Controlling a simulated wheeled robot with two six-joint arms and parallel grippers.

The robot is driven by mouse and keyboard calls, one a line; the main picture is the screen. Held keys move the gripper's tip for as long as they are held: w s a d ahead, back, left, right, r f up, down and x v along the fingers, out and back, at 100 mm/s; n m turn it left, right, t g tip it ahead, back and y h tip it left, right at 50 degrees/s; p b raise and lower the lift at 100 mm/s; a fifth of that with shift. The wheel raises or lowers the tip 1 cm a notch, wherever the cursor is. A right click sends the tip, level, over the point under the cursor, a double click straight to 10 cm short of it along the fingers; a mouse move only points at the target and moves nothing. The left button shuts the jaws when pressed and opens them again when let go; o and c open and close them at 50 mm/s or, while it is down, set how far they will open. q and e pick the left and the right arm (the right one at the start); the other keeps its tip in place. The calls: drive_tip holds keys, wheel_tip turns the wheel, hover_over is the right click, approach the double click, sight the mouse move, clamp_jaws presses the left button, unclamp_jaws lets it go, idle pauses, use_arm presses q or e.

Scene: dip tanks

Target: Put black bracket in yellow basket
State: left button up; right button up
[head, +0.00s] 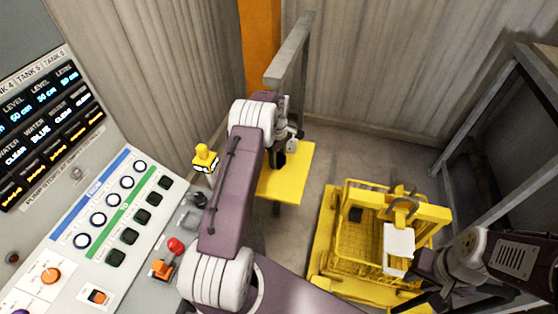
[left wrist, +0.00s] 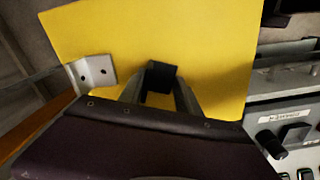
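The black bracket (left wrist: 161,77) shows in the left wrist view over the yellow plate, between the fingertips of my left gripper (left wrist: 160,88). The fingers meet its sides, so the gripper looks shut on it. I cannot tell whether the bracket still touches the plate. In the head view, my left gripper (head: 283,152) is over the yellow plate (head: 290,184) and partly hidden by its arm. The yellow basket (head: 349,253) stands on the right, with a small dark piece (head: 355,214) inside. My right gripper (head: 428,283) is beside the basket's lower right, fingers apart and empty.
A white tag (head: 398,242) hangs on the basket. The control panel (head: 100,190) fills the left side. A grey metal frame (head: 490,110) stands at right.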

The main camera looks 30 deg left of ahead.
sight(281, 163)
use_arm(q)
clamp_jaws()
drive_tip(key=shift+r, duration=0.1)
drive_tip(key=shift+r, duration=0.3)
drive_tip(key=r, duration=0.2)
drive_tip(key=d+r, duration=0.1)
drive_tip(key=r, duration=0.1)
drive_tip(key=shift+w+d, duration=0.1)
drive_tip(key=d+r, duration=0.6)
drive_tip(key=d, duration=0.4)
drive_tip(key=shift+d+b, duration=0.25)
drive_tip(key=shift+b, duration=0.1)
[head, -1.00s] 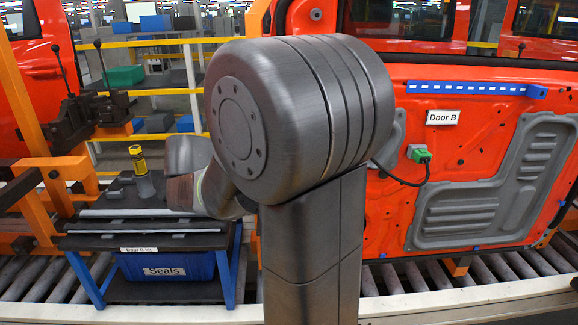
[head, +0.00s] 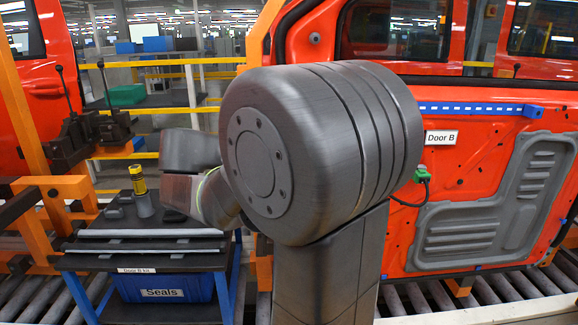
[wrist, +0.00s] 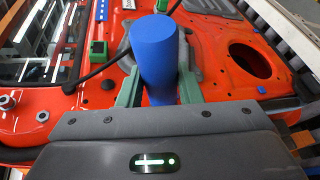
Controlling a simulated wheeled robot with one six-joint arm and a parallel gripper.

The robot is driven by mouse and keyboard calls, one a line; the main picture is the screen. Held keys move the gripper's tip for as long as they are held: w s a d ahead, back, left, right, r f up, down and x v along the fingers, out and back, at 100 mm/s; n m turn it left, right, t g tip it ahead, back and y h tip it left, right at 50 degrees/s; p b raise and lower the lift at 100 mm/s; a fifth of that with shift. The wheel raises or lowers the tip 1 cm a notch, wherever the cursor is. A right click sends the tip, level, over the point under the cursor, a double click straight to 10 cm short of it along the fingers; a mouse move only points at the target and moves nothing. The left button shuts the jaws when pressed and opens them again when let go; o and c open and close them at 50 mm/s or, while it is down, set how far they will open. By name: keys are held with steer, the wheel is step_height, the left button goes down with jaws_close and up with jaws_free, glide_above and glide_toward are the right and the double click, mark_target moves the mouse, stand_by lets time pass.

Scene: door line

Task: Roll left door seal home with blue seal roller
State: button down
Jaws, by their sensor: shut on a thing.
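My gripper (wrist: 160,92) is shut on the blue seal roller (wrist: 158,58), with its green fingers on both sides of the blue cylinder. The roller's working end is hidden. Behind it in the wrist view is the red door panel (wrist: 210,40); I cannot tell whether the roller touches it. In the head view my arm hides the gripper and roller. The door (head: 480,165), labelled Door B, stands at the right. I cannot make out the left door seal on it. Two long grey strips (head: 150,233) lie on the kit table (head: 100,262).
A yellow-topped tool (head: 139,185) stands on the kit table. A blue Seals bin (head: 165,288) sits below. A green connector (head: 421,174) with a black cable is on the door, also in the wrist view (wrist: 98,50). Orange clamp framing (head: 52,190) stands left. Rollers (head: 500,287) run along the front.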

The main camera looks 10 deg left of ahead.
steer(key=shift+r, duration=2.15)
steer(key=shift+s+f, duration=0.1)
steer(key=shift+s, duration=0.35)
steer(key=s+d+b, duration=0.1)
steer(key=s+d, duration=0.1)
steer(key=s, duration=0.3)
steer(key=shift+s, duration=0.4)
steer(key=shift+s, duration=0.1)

━━━━━━━━━━

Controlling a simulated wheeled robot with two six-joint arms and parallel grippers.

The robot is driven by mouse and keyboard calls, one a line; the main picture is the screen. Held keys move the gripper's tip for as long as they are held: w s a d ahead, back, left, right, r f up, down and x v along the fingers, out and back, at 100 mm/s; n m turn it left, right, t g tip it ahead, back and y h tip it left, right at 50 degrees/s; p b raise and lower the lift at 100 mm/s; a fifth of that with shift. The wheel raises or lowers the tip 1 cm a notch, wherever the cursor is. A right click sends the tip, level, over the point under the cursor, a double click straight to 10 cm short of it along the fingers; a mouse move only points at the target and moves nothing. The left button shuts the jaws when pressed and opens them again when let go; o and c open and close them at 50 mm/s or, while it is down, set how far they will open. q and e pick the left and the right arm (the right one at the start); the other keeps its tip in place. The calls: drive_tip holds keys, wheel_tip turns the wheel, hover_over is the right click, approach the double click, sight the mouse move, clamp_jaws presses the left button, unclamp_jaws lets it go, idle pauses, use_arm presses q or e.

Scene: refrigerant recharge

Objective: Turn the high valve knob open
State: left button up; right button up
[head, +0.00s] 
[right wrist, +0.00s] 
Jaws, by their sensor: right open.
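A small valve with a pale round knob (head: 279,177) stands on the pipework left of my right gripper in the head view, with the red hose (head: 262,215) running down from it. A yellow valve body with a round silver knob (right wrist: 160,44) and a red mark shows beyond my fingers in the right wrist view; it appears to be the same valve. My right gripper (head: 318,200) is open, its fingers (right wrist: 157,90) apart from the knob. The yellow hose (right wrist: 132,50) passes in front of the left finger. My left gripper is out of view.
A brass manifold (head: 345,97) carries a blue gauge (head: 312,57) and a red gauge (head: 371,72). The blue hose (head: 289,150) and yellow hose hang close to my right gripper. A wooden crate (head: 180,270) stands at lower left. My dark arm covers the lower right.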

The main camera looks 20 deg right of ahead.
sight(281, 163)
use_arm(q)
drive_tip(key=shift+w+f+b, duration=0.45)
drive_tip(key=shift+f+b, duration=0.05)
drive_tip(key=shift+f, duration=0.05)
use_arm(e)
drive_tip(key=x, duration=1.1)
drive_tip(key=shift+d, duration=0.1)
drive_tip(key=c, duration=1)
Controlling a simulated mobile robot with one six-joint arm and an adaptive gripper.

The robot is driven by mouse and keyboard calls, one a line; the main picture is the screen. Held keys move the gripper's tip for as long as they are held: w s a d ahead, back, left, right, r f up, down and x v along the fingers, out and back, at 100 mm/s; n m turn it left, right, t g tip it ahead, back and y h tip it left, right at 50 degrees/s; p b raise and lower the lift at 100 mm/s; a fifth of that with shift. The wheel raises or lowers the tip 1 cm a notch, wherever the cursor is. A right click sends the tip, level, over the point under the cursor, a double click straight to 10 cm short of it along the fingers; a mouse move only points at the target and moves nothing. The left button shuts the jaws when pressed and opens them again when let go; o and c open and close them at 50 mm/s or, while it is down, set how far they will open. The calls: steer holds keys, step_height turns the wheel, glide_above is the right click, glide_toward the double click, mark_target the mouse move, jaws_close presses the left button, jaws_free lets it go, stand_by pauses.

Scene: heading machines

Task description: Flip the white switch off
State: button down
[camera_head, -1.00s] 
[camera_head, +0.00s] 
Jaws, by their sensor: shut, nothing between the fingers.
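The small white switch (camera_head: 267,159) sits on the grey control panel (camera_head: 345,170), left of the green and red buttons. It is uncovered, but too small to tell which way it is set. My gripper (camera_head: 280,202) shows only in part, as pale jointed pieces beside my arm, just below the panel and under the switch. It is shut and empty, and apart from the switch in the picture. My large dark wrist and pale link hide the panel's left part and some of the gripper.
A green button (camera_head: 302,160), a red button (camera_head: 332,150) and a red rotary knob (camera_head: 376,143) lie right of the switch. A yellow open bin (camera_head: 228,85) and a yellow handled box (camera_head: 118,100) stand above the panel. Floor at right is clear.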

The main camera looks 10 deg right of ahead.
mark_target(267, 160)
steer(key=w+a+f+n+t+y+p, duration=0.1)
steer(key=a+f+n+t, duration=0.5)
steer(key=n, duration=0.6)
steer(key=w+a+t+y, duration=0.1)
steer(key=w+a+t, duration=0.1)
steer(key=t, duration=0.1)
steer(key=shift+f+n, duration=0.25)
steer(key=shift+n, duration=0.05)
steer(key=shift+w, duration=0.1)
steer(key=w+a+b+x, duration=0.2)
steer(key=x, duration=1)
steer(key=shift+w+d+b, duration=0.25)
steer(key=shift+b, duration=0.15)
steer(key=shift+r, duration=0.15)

━━━━━━━━━━

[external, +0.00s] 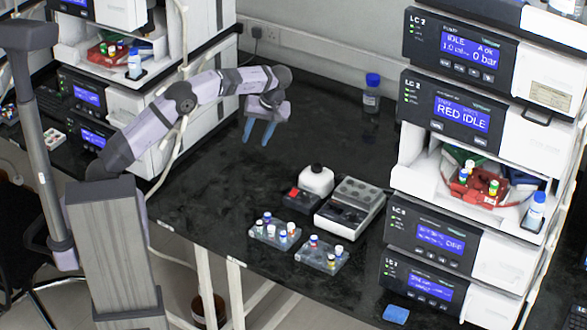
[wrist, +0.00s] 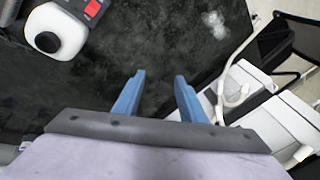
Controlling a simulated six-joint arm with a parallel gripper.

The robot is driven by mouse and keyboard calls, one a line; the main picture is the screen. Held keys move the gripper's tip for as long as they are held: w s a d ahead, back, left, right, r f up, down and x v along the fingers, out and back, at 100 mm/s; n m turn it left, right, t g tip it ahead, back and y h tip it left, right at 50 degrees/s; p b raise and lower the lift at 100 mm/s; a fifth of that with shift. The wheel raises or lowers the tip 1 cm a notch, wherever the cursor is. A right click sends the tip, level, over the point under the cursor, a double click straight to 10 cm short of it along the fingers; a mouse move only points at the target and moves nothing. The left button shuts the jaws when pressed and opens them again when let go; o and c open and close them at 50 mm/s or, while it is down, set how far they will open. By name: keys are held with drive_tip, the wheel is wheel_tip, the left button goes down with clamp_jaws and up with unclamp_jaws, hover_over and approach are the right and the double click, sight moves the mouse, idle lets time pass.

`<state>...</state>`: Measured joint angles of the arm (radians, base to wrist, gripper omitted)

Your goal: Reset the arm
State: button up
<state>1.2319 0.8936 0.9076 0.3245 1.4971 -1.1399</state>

━━━━━━━━━━

**WRITTEN REQUEST:**
Extract all lines from the material above that include the word "Task".

**COMPLETE ANSWER:**
Task: Roll left door seal home with blue seal roller
Task description: Flip the white switch off

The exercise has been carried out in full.